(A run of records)

* * * * * * *

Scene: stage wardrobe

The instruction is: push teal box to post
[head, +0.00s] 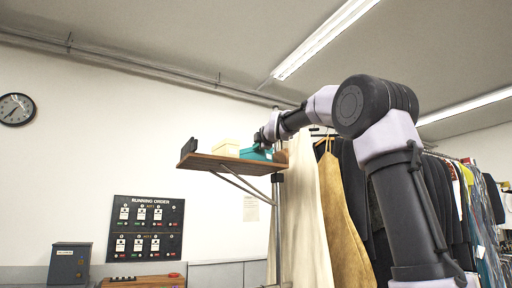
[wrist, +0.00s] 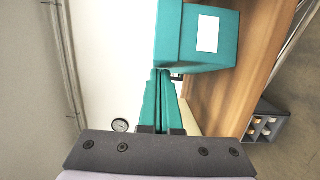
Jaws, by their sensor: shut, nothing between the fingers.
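The teal box (head: 260,154) stands on a wooden wall shelf (head: 205,161) near its right end in the head view. In the wrist view the teal box (wrist: 170,35) fills the top centre and has a white label. My gripper has teal fingers pressed together and empty (wrist: 163,73); their tips are at the box's near edge, and I cannot tell whether they touch it. In the head view my arm reaches over the shelf and the fingers are hard to make out. The post (head: 277,220) is a thin upright pole by the shelf's right end.
Hanging clothes (head: 340,210) crowd the right, below my arm. A grey crate (wrist: 264,124) shows below the shelf in the wrist view.

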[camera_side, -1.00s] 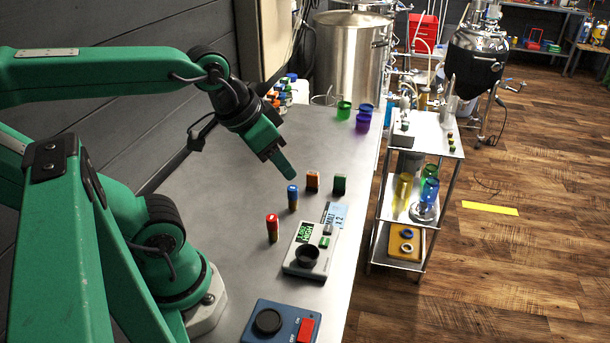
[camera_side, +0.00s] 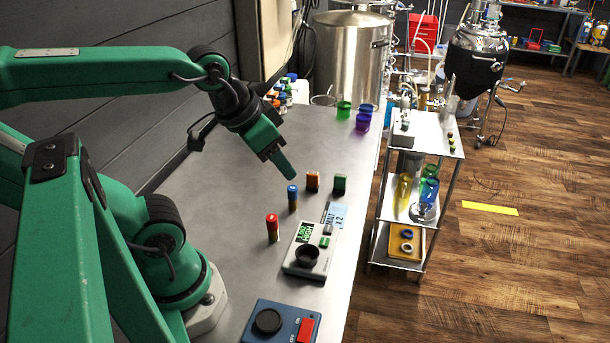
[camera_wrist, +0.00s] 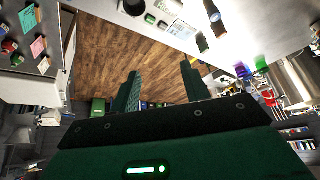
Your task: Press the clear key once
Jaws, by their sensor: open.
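A pale grey device (camera_side: 291,264) with a green display reading HIGH (camera_side: 306,232) and a black round cup (camera_side: 307,255) sits on the steel bench. It has a green key (camera_side: 324,242) and a grey key (camera_side: 327,229) on its right side; I cannot read which is the clear key. The green key also shows in the wrist view (camera_wrist: 150,18), at the top. My gripper (camera_side: 292,177) hangs above the bench, behind the device and apart from it. In the wrist view its two fingers (camera_wrist: 160,86) are spread with nothing between them.
A blue box with a red switch (camera_side: 308,329) is in front. A trolley (camera_side: 455,150) stands right.

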* * * * * * *

Using the entries above, transcribe every line from the line containing "[camera_side, +0.00s]" through the line containing "Your task: Press the clear key once". Do not copy pictures.

- RESULT FOR THIS TASK:
[camera_side, +0.00s] 
[camera_wrist, +0.00s] 
Your task: Press the clear key once

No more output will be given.